- _Task_: Of the lines below, how many hold the string "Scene"? Give only the number.

- _Excerpted data_:

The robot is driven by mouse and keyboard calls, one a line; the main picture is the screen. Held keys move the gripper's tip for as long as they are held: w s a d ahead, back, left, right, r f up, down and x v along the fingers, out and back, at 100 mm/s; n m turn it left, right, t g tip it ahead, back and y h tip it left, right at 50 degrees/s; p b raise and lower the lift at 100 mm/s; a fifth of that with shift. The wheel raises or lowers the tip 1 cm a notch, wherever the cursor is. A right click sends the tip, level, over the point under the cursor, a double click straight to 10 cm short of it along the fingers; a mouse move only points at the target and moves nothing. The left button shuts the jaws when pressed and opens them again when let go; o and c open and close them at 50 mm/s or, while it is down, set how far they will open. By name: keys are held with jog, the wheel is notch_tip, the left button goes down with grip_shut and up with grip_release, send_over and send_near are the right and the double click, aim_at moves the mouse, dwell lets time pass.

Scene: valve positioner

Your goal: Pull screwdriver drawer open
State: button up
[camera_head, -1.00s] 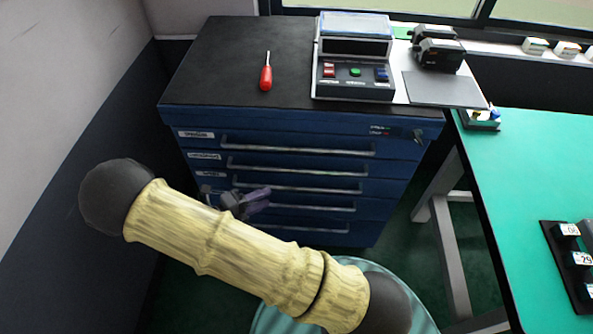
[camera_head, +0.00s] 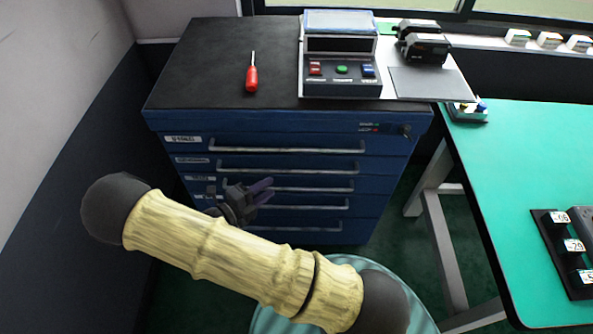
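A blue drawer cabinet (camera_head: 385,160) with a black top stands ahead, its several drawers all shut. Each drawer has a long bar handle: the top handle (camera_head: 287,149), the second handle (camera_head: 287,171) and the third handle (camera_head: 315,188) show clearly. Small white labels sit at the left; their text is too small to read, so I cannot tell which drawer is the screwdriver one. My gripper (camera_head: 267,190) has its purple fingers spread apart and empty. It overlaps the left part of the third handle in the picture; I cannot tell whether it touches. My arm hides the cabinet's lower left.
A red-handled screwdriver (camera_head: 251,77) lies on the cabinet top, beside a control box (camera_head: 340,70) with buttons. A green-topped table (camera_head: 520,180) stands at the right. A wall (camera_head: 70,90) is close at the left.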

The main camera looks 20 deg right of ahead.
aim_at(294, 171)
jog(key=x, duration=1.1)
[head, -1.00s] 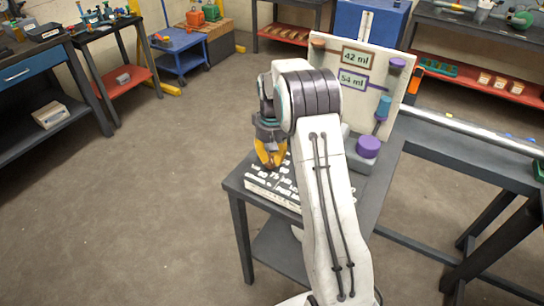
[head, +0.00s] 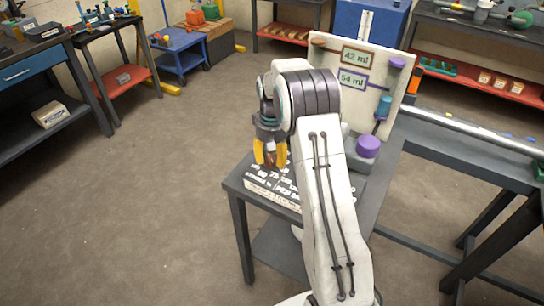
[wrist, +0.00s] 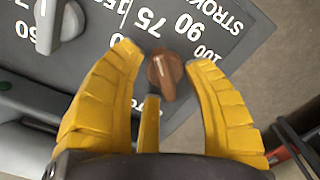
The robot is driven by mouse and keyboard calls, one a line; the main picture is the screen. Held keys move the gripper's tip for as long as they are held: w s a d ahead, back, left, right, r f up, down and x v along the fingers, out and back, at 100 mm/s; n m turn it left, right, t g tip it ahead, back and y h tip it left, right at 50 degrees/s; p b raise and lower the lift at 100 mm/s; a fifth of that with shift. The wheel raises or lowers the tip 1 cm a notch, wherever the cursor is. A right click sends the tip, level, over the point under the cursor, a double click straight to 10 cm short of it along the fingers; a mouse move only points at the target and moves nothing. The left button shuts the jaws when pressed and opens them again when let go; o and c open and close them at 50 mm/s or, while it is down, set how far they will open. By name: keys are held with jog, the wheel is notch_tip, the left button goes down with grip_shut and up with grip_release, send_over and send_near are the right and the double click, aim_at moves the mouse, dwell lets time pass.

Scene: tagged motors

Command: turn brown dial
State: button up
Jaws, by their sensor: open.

- _Response below_: 2